We invite you to join us for a series of discussions, lectures, exhibits, and other opportunities to reflect on the 60 years since the fight to integrate Deerfield began. We have updated and digitized our archives and made new acquisitions and discoveries. The Library is also partnering with Deerfield schools to enhance existing curriculum.
You can find a full listing of our adult and youth programs for this series at our website deerfieldlibrary.org/fid. There you can also access our archives and a detailed timeline and history.
Registration for our Winter programs is now open and registration for our Spring programs will open February 13, 2019. If you have a story you’d like to share with the library connected to this history, please email [email protected] to get started.
We hope you’ll join us in reflecting on this important chapter in Deerfield’s history.

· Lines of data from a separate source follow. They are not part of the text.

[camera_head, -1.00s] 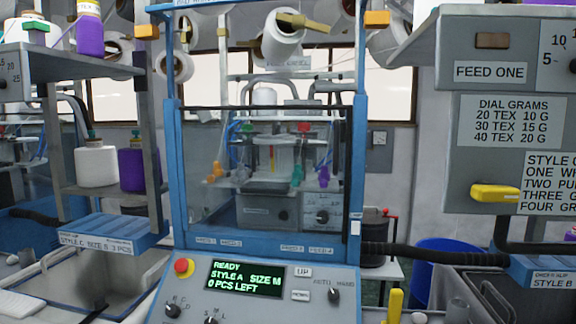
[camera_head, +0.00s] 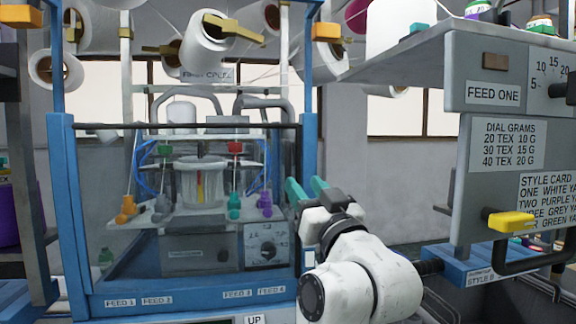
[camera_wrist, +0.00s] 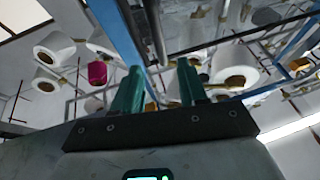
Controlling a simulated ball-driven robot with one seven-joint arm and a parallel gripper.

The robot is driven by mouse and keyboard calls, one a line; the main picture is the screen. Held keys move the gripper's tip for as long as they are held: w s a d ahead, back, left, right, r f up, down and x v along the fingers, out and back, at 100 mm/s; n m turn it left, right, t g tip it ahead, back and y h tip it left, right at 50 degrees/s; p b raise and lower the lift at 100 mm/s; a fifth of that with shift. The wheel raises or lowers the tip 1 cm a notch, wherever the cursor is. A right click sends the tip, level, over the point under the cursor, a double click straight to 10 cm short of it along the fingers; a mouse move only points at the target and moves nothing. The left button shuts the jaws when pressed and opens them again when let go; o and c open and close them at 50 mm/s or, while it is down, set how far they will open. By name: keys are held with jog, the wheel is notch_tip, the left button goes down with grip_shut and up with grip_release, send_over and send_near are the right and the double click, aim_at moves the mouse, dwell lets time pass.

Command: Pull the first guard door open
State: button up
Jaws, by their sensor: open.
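The first guard door (camera_head: 120,190) is a clear panel with a dark top edge, set in the blue frame of the near knitting machine. It appears shut, with the machine's parts visible through it. My gripper (camera_head: 306,188) has teal fingers and is at the frame's right post, beside the door's right edge. In the wrist view my gripper (camera_wrist: 158,78) has its fingers apart, with nothing clearly held. A grey upright bar (camera_wrist: 156,35) shows above and between the fingertips; I cannot tell if they touch it. The door's right edge is partly hidden by my gripper.
A grey panel with a yellow handle (camera_head: 511,222) and a FEED ONE label stands at the right. The blue machine frame (camera_head: 70,230) bounds the door on the left. Yarn cones (camera_head: 205,45) hang above. Wall shows between the machine and the right panel.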

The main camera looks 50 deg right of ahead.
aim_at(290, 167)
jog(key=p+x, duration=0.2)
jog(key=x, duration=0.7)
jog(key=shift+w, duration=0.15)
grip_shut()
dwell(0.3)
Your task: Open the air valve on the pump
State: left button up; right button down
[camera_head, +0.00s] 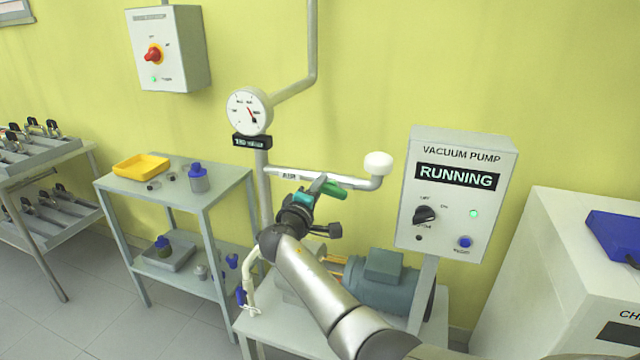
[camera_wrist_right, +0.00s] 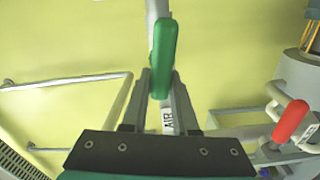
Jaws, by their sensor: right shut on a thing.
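The air valve's green handle (camera_head: 333,191) is on the thin horizontal pipe (camera_head: 350,182) marked AIR, left of the white knob-shaped end. In the right wrist view the green handle (camera_wrist_right: 163,50) sits between my fingers, roughly in line with the pipe behind it. My right gripper (camera_head: 318,188) is shut on the handle; its fingers also show in the right wrist view (camera_wrist_right: 160,85). The arm hides part of the pump (camera_head: 385,282) below. The valve body is mostly hidden. My left gripper is in neither view.
The pump's control box (camera_head: 455,190) reads RUNNING with a green light. A round gauge (camera_head: 249,111) stands on the vertical pipe. A red handle (camera_wrist_right: 290,121) shows at the right of the wrist view. A cart (camera_head: 220,188) with a yellow tray stands left.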

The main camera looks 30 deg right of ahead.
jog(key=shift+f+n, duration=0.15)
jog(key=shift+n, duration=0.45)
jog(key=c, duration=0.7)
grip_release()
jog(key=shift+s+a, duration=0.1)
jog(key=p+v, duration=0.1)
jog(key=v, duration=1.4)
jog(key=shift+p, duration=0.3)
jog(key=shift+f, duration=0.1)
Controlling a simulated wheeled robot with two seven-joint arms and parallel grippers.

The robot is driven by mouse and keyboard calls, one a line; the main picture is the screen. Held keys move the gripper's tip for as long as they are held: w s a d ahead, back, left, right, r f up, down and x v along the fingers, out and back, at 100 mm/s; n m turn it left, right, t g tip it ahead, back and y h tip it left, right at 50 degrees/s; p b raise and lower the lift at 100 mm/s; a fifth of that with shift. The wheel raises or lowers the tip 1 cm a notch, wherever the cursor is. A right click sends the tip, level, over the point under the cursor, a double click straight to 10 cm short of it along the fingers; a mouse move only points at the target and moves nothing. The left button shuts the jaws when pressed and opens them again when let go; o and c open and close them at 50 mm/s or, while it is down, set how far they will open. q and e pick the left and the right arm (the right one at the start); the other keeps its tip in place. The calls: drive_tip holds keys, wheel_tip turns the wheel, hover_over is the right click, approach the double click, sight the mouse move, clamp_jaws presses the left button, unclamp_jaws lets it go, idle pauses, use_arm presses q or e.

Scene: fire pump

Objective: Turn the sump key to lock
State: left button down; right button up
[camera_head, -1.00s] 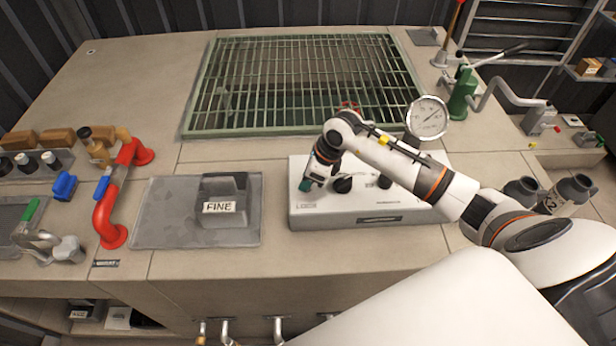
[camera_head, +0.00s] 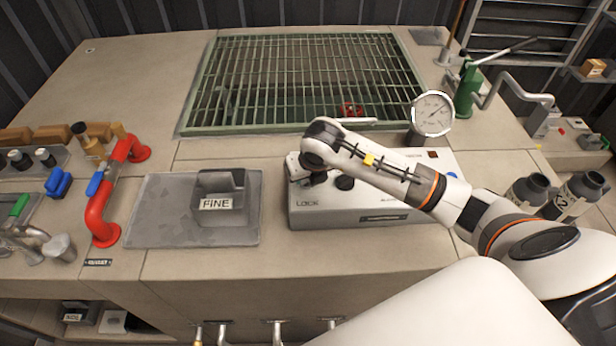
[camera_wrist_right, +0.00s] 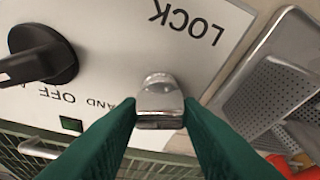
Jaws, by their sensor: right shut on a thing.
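The silver key (camera_wrist_right: 160,92) stands on the pale control box, close to the printed word LOCK (camera_wrist_right: 194,22). My right gripper (camera_wrist_right: 160,112) has its green fingers closed on the two sides of the key. In the head view the wrist of my right arm covers the key and most of the fingers. The control box (camera_head: 345,217) shows there with its LOCK label (camera_head: 307,204) at the front left corner. My left gripper is not in view.
A black rotary knob (camera_wrist_right: 40,55) sits beside the key, near an OFF mark. A grey block labelled FINE (camera_head: 217,203) stands on a plate left of the box. A pressure gauge (camera_head: 432,113) and a green floor grate (camera_head: 300,75) are behind.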

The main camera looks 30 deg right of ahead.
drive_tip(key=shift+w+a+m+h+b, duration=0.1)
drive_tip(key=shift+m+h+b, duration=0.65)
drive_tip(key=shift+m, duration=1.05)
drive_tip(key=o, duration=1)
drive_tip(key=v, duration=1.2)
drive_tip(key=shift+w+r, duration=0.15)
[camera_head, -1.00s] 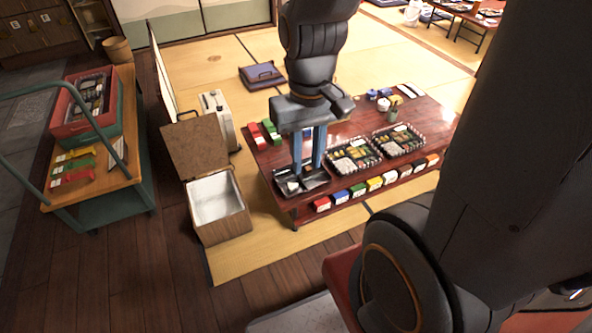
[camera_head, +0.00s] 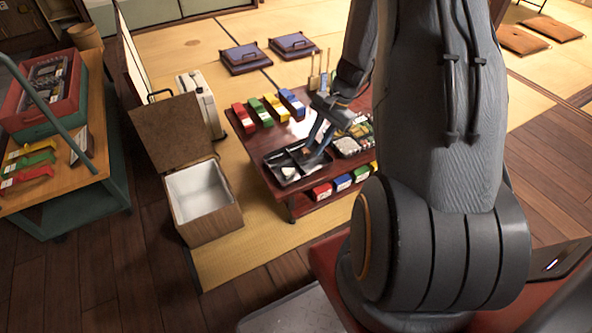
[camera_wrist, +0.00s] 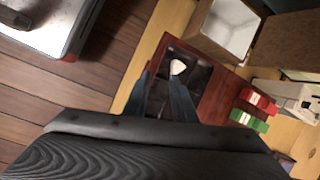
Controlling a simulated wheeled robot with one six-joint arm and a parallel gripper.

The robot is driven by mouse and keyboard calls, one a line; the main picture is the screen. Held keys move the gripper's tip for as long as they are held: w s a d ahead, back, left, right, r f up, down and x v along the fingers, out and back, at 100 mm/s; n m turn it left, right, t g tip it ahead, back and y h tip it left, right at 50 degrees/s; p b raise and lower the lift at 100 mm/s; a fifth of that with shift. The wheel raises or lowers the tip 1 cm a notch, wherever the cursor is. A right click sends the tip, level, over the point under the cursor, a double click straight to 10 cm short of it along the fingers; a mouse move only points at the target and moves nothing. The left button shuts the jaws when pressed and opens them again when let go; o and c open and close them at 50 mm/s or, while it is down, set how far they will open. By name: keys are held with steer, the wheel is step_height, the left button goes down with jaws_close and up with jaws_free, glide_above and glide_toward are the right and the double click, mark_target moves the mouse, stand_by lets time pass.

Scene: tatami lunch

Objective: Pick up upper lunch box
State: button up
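A black divided lunch box (camera_head: 284,171) with a little white food in it lies at the left front corner of the low red-brown table. It also shows in the wrist view (camera_wrist: 205,77), with a white piece of food in one compartment. My gripper (camera_head: 311,152) reaches down from the upper right over the right part of this box. In the wrist view my gripper (camera_wrist: 162,76) has its two fingers apart, with nothing seen held between them. I cannot tell whether the fingertips touch the box. A filled lunch box (camera_head: 347,147) lies to the right, partly hidden by my arm.
An open box with white lining (camera_head: 205,190) stands left of the table (camera_head: 258,150). A cart with a red crate (camera_head: 18,107) is at far left.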

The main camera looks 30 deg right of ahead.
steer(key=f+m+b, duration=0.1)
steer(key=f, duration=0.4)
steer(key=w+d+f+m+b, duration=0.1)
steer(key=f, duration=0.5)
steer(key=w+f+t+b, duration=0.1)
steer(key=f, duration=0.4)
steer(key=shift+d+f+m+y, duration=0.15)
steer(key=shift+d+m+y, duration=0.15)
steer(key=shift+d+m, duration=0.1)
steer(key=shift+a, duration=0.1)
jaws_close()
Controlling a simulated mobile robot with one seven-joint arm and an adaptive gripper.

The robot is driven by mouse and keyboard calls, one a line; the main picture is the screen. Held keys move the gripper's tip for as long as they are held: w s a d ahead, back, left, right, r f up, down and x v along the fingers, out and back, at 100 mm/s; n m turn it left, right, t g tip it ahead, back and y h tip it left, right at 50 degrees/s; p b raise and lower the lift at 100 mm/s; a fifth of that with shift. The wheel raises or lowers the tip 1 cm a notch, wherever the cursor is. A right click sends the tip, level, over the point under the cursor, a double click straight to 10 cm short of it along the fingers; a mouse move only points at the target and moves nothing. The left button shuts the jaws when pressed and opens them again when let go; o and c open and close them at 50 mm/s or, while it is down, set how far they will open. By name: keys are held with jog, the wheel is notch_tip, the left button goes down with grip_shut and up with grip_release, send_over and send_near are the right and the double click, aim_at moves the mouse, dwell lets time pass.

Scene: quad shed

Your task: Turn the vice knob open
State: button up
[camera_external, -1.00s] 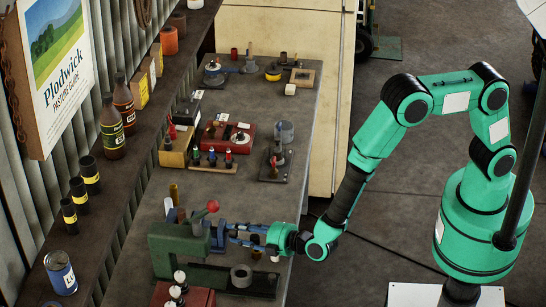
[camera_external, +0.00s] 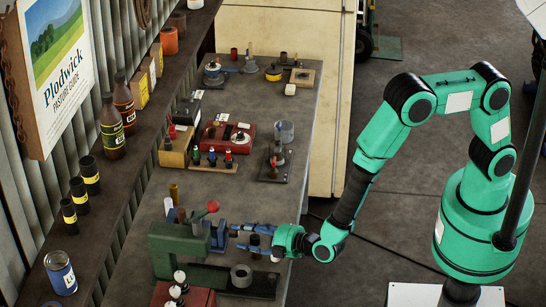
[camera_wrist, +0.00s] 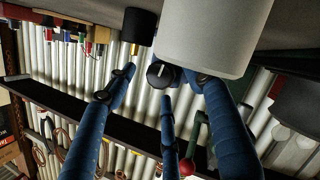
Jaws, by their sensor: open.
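A green machine (camera_external: 180,247) with a red-ball lever (camera_external: 212,206) stands at the near end of the bench, and a blue block-like part, possibly the vice (camera_external: 201,236), sits on its right side. My gripper (camera_external: 237,238) points left at this part, its blue fingers spread and empty. In the wrist view, a round black knob with a white mark (camera_wrist: 160,73) shows beyond and between the open fingers, apart from them as far as I can tell. I cannot tell for certain that it is the vice knob. The red ball (camera_wrist: 187,167) shows low in the wrist view.
A large pale cylinder (camera_wrist: 215,35) and a black cylinder (camera_wrist: 140,25) fill the top of the wrist view, close to the fingers. On the bench (camera_external: 222,98), a grey ring (camera_external: 241,275) lies just below my gripper. Several fittings stand farther back. Open floor lies right of the bench.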

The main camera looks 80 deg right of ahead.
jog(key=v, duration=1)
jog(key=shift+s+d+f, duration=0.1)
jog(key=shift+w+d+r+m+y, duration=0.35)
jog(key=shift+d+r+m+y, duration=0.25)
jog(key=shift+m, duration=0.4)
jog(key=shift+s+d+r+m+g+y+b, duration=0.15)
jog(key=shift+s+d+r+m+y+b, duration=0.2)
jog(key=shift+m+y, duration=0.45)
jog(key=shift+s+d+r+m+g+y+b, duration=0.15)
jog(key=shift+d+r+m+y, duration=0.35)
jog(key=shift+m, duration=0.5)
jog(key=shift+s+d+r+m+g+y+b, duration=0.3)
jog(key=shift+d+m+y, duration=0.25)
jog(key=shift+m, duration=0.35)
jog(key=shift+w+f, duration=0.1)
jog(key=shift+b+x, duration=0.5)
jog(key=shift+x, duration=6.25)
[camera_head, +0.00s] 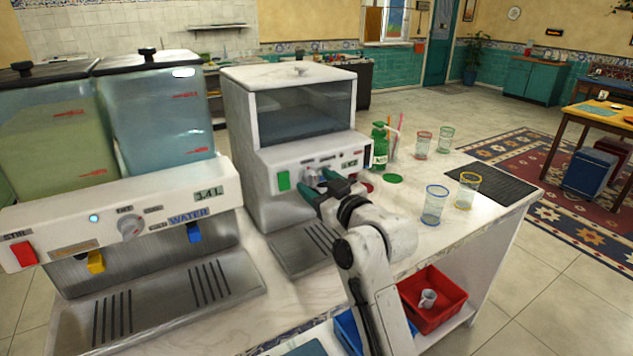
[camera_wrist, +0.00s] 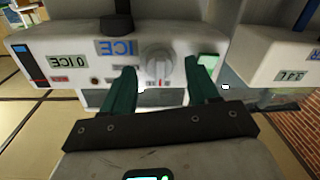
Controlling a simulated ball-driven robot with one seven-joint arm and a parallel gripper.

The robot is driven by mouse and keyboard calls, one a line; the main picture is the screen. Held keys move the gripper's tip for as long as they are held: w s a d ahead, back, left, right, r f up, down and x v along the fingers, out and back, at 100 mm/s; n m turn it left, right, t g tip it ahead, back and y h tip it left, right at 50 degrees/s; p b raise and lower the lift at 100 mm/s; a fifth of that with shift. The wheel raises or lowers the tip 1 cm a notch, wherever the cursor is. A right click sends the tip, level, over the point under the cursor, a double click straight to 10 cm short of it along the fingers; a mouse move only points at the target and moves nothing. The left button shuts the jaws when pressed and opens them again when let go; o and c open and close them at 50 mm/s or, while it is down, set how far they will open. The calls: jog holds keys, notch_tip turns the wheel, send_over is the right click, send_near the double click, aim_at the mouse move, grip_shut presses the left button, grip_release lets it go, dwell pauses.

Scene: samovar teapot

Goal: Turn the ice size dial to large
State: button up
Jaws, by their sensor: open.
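The ice machine (camera_head: 300,100) is a white box with a clear window, in the middle of the head view. Its pale round dial (camera_wrist: 158,60) sits on the front panel in the wrist view, with a small red mark at its lower edge. The dial (camera_head: 311,176) is partly hidden by my gripper in the head view. My gripper (camera_head: 320,188) has two green fingers and is open. In the wrist view its fingers stand on either side of the dial, with a visible gap on each side. I cannot tell whether the fingertips reach past the dial's face.
A green button (camera_head: 283,180) is beside the dial. A water dispenser (camera_head: 130,220) stands at left. A green bottle (camera_head: 379,147) and several glasses, including a blue-rimmed glass (camera_head: 434,205), stand right of the machine. A red bin (camera_head: 433,300) is on the shelf below.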

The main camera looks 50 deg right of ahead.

In November 1959 residents of Deerfield, IL learned a housing developer planned to sell homes in the village to black and white buyers. Many residents opposed integration and sought reasons to halt the development. A smaller group, the Deerfield Citizens for Human Rights, formed in support of the development. In the weeks that followed, Deerfield residents passed a park referendum to condemn the developer’s land. The crisis in Deerfield became a national story, attracting the attention of Martin Luther King Jr., James Baldwin, and Eleanor Roosevelt. After years of demonstrations and legal battles, the land became parks that stand today.